§ Task requirements:
Read the material below. Count the lines containing "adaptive" and give that count alone.

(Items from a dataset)
begin

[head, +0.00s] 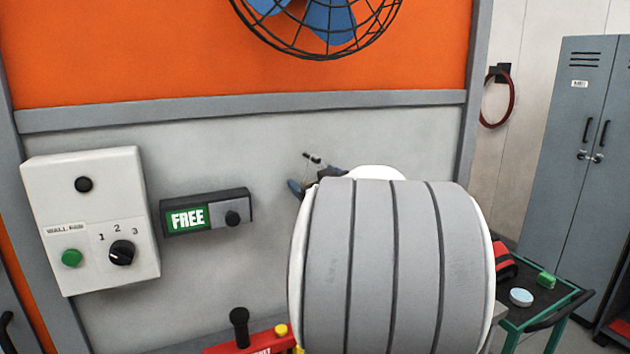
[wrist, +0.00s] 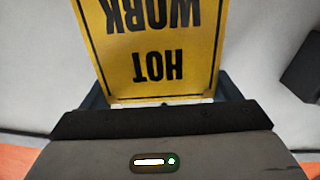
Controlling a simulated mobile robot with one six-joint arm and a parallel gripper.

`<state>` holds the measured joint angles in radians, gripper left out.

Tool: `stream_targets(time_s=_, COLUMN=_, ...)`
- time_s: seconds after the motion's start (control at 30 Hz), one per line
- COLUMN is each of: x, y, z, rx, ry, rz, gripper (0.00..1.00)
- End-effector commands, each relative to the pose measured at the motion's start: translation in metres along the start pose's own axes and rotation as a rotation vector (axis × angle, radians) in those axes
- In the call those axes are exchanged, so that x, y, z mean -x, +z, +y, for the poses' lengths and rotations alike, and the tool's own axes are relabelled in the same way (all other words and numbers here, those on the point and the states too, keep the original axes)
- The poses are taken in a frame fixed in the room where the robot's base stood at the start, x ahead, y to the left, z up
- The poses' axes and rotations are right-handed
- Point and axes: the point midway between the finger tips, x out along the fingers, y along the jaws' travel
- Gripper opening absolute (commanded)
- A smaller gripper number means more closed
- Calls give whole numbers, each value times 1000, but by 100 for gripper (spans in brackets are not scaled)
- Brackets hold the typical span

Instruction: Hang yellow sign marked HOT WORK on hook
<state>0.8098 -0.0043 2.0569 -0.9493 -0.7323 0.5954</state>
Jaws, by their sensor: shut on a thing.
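The yellow sign (wrist: 158,45) with black HOT WORK lettering appears upside down in the wrist view, its far end cut off by the frame. My gripper (wrist: 162,99) is shut on the edge of the sign nearest the HOT line, with blue fingers at both sides. In the head view my gripper (head: 318,185) is mostly hidden behind my grey arm, and the sign cannot be seen. Two small dark pieces (head: 312,158) show against the grey wall panel just above the gripper. I cannot tell whether they are the hook.
A white switch box (head: 91,210) and a dark box with a green FREE label (head: 187,219) are on the wall at left. A caged fan (head: 325,20) is above. At right are a red ring (head: 497,100), lockers (head: 575,170) and a green-framed cart (head: 560,312).

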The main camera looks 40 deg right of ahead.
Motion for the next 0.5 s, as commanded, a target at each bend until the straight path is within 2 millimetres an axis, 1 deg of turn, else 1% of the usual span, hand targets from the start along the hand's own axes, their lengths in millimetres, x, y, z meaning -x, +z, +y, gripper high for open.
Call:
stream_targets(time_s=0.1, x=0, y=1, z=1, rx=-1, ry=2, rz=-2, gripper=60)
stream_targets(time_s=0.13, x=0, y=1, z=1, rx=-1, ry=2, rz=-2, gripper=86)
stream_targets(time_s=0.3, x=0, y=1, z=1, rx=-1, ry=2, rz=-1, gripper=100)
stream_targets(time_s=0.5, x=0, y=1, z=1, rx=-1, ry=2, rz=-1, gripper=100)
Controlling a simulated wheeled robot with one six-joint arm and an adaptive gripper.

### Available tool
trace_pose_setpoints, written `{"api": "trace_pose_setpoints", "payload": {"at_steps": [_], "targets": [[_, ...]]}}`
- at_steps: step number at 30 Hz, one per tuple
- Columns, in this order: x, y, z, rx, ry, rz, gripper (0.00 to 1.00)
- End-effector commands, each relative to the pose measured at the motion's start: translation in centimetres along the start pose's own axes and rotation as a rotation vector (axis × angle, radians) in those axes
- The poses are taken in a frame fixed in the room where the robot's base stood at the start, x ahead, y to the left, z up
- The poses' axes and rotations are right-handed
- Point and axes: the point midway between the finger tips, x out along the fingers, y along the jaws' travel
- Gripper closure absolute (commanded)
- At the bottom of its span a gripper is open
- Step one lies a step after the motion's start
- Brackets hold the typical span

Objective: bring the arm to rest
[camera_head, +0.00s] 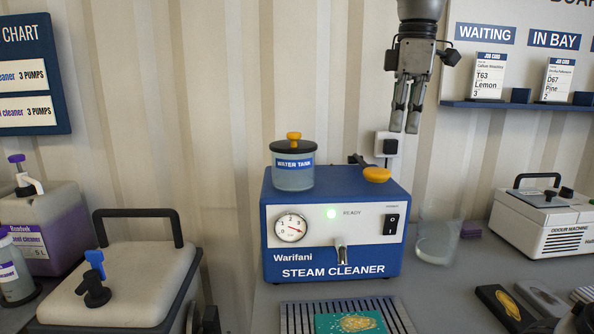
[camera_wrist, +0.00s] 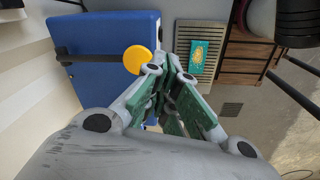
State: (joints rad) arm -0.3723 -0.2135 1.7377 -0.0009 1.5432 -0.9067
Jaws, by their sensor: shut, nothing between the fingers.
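My gripper (camera_head: 405,128) hangs pointing down at the upper right of the head view, in front of the wall. Its fingers are shut with nothing between them. In the wrist view my gripper (camera_wrist: 176,72) shows its fingers close together. Below and to the left of it in the head view stands the blue steam cleaner (camera_head: 335,262), with a lit green light by READY. The steam cleaner's blue top also shows in the wrist view (camera_wrist: 110,65). My gripper is apart from everything in view.
A water tank (camera_head: 293,175) and a yellow knob (camera_head: 376,174) sit on the steam cleaner. A slatted tray (camera_head: 292,318) with a teal card (camera_head: 335,324) lies in front. A clear cup (camera_head: 436,240) and an odour machine (camera_head: 545,220) stand right. A job board (camera_head: 515,104) hangs close beside my gripper.

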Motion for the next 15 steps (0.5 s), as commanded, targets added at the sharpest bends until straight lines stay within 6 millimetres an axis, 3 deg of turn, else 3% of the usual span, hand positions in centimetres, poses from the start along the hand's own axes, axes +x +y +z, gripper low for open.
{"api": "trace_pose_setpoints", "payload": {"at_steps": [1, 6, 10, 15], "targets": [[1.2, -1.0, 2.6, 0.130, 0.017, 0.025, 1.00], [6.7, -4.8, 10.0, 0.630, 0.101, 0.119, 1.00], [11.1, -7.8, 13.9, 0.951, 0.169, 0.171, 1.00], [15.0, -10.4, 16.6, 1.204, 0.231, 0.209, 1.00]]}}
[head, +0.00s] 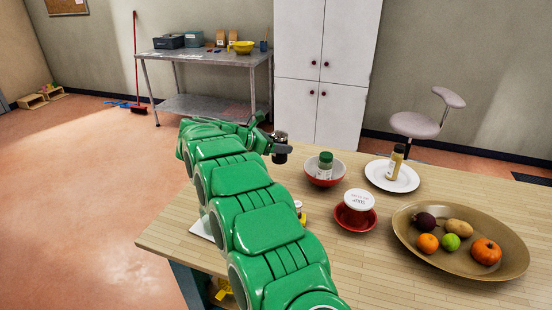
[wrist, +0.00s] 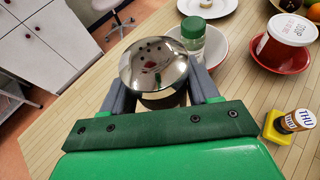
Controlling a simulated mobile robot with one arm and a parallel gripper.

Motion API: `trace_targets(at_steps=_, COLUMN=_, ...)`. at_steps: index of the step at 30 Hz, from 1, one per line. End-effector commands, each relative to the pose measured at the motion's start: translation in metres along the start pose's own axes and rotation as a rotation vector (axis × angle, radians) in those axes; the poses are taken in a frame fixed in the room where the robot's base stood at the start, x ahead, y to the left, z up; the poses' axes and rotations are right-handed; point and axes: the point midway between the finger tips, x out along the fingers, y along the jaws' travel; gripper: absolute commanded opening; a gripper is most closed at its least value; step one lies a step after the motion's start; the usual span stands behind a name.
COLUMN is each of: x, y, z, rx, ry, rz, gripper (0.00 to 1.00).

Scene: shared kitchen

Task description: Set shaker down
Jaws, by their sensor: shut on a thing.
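The shaker (wrist: 155,66) has a shiny domed metal top with small holes and fills the middle of the wrist view. My gripper (wrist: 158,95) is shut on it, with one grey finger on each side. In the head view the shaker (head: 280,142) shows as a small dark and silver cylinder at the end of my green arm, near the table's far left edge. My gripper (head: 268,145) is partly seen there. The shaker's underside is hidden, so I cannot tell whether it touches the wooden table (head: 400,270).
A red and white bowl (head: 324,176) holding a green-capped jar is just right of the shaker. A white plate (head: 392,178) with a bottle, a red bowl (head: 355,218) with a white tub, and a fruit platter (head: 405,232) stand further right. A small bottle on a yellow piece (wrist: 275,128) is near.

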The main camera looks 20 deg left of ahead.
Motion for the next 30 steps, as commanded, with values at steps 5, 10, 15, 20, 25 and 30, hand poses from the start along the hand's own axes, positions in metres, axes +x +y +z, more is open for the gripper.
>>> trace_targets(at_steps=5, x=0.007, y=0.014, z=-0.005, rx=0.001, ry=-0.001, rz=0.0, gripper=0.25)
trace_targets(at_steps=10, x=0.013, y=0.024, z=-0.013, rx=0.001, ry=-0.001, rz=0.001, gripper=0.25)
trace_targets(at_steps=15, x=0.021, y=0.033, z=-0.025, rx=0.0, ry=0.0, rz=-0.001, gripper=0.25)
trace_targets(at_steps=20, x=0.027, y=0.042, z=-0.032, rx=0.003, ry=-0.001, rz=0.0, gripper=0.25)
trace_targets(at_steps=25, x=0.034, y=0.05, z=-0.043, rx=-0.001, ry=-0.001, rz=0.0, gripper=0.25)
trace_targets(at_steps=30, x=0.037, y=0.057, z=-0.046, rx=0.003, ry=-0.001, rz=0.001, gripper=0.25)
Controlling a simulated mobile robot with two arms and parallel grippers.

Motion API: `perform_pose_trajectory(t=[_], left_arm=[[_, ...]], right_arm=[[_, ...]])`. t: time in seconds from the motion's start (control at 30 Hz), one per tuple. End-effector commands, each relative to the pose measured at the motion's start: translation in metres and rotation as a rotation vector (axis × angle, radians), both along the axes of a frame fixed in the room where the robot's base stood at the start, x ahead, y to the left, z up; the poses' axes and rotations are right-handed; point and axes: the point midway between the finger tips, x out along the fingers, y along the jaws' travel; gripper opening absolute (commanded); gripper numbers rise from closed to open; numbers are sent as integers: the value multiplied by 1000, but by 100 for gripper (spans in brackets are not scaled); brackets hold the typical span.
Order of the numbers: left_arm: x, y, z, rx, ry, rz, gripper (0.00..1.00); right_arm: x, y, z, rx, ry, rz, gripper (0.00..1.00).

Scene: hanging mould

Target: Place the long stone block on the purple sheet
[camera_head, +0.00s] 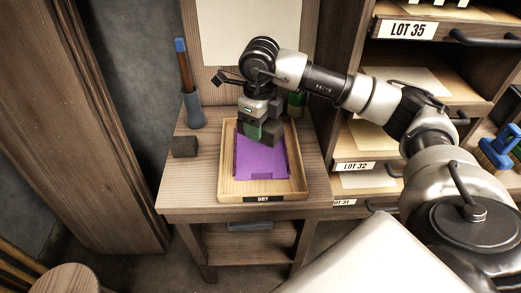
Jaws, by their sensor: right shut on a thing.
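The purple sheet (262,158) lies flat in a shallow wooden tray (232,189) labelled DRY, on a small wooden table. My right gripper (254,129) points down over the far part of the sheet. It is shut on the dark grey long stone block (270,141); the gripper hides part of the block. The block is over the sheet, but I cannot tell whether it touches it. My left gripper is not in view.
A small dark block (184,146) stands on the table left of the tray. A blue-grey holder (194,111) with a blue-tipped tool stands behind it. Shelves labelled LOT 35 (407,30) and LOT 32 are at the right. A stool (66,279) is at lower left.

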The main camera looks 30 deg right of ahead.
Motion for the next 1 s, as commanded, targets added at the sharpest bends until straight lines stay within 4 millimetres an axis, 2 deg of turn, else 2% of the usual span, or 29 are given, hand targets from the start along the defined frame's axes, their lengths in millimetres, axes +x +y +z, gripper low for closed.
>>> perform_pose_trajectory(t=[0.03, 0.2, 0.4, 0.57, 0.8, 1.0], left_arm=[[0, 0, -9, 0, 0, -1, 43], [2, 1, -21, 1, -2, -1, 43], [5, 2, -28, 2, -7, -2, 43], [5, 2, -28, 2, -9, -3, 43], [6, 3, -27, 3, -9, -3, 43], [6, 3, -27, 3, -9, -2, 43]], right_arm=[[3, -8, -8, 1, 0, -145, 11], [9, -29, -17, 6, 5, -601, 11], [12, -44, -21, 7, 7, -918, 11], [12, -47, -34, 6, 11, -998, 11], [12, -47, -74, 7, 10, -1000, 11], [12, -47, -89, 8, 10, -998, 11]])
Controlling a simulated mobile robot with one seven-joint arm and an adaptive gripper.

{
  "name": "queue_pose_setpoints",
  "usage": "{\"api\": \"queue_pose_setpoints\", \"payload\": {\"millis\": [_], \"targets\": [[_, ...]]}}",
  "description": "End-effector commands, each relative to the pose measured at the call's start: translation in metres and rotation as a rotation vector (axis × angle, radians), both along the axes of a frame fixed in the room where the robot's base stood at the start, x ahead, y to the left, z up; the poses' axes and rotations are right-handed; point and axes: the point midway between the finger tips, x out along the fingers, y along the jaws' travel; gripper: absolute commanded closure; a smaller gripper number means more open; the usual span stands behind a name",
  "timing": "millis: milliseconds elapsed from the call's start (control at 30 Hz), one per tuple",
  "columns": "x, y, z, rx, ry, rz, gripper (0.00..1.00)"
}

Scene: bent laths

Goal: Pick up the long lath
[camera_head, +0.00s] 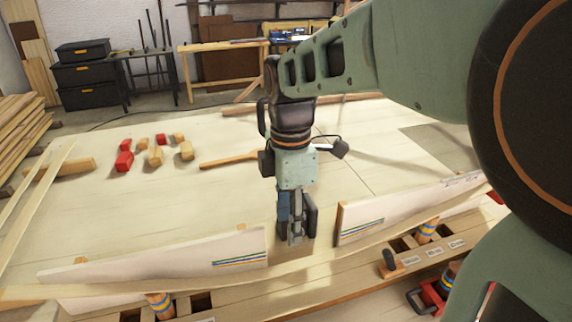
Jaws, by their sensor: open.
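A long pale lath (110,291) runs in a shallow bend across the front of the worktable, from the left edge toward the right. It passes along the near side of two upright white boards, the left board (170,258) and the right board (400,214). My gripper (297,238) points down in the gap between these boards. It is open, and I see nothing held in it. Its fingertips are close to the middle of the lath; I cannot tell whether they touch it.
The worktable (240,135) has free room behind the boards. Red and wooden blocks (155,155) and a wooden-handled tool (230,160) lie there. Other thin laths (38,205) lie at the left. Blue-banded wooden pegs (427,231) and a red clamp (432,296) are at the front.

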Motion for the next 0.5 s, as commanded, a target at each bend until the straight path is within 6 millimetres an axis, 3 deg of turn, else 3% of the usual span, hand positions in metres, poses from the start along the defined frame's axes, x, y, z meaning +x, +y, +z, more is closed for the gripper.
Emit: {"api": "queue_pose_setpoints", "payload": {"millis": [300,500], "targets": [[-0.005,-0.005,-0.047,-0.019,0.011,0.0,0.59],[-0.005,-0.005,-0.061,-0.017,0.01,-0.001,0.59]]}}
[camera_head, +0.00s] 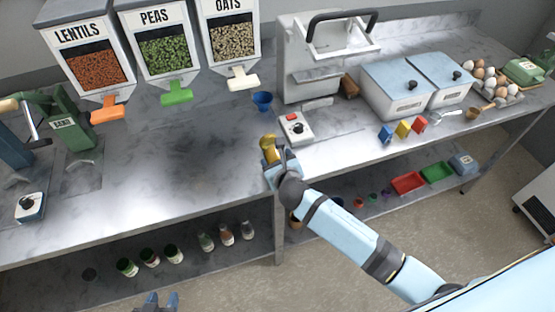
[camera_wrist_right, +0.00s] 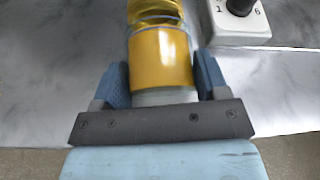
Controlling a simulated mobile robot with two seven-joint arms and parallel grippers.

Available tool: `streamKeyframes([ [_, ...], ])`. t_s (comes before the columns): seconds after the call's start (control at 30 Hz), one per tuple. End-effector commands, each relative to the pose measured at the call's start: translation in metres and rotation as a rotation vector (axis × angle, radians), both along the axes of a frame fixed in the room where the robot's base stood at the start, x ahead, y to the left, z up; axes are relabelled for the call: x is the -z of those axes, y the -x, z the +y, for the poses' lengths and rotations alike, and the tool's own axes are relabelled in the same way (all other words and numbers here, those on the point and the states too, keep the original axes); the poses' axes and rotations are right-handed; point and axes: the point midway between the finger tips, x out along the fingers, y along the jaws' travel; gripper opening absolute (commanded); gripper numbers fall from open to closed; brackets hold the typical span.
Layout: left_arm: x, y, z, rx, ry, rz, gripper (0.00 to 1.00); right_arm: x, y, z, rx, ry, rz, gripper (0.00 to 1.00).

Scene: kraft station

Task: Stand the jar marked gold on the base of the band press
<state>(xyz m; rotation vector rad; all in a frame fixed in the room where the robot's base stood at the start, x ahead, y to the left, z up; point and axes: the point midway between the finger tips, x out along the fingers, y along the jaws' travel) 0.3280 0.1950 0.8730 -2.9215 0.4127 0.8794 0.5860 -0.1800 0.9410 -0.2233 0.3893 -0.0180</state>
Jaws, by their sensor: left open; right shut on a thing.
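The gold jar (camera_head: 268,143) has a wide gold-yellow band and a clear part; no lettering is readable. My right gripper (camera_head: 270,160) is shut on it near the front edge of the counter. In the right wrist view, the jar (camera_wrist_right: 160,58) stands between the two blue fingers of the gripper (camera_wrist_right: 163,85). The green band press (camera_head: 65,128) is at the far left of the counter, with a label on its front. Its flat grey base (camera_head: 82,178) looks bare. My left gripper (camera_head: 162,301) is open and empty at the bottom edge, well below the press.
A control box (camera_head: 296,128) with a knob stands close right of the held jar. A blue cup (camera_head: 262,101) is behind it. Dispensers with an orange chute (camera_head: 108,114) line the back. A switch box (camera_head: 30,207) sits before the presses. The middle counter is clear. Several jars stand on the lower shelf.

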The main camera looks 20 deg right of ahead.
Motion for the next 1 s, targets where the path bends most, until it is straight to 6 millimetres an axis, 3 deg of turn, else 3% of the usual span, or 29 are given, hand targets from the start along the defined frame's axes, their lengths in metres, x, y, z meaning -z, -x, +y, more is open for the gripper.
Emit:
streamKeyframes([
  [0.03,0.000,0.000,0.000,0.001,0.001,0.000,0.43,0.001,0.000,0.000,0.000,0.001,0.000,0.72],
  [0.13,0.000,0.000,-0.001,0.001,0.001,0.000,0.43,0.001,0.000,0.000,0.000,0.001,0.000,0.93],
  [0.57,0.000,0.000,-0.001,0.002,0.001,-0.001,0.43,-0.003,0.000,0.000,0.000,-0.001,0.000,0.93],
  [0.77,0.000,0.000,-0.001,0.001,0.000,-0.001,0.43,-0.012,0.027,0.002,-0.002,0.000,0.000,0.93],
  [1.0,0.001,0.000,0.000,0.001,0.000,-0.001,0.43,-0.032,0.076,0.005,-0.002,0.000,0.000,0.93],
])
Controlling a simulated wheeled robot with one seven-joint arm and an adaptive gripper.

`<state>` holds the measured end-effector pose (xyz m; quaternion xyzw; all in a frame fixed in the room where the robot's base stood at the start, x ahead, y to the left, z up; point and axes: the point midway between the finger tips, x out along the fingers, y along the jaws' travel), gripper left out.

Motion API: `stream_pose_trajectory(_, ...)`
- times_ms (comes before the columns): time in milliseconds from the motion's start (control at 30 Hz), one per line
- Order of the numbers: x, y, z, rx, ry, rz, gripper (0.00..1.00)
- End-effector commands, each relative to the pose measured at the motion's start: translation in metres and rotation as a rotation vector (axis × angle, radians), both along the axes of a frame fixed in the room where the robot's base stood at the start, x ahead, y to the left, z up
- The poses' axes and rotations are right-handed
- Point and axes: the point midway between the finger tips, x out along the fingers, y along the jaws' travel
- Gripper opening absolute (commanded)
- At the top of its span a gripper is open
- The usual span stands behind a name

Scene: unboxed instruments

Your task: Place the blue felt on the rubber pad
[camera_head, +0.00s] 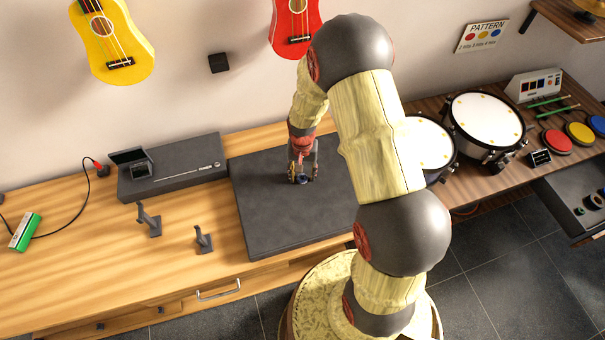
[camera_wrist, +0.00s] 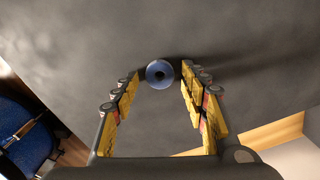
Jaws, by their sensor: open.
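The blue felt (camera_wrist: 160,73) is a small round blue piece with a hole or dark centre. In the wrist view it sits between the tips of my gripper (camera_wrist: 159,78), with a gap on each side. The dark grey rubber pad (camera_head: 270,222) lies flat on the wooden bench, and its surface (camera_wrist: 80,40) fills most of the wrist view. In the head view my gripper (camera_head: 302,174) points down, low over the pad, open around the felt (camera_head: 301,181), which is partly hidden by the fingers. The felt appears to rest on the pad.
A grey case (camera_head: 185,172) lies left of the pad. Two small dark stands (camera_head: 150,222) are on the bench. Drums (camera_head: 487,118) are on the right. A yellow ukulele (camera_head: 120,45) and a red one (camera_head: 293,28) hang above. The pad's front part is clear.

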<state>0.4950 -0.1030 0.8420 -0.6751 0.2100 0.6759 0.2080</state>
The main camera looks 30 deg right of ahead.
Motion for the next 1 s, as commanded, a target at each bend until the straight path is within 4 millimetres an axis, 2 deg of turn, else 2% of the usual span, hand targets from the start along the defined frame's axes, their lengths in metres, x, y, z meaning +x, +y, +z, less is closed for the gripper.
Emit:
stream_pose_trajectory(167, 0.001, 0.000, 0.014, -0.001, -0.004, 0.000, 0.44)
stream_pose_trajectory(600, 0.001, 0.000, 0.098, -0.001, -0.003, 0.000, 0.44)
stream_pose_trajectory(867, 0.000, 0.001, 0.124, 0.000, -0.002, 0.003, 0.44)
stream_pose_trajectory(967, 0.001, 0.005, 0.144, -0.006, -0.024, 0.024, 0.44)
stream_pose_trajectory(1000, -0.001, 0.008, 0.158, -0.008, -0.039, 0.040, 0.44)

end

§ Result for this task:
3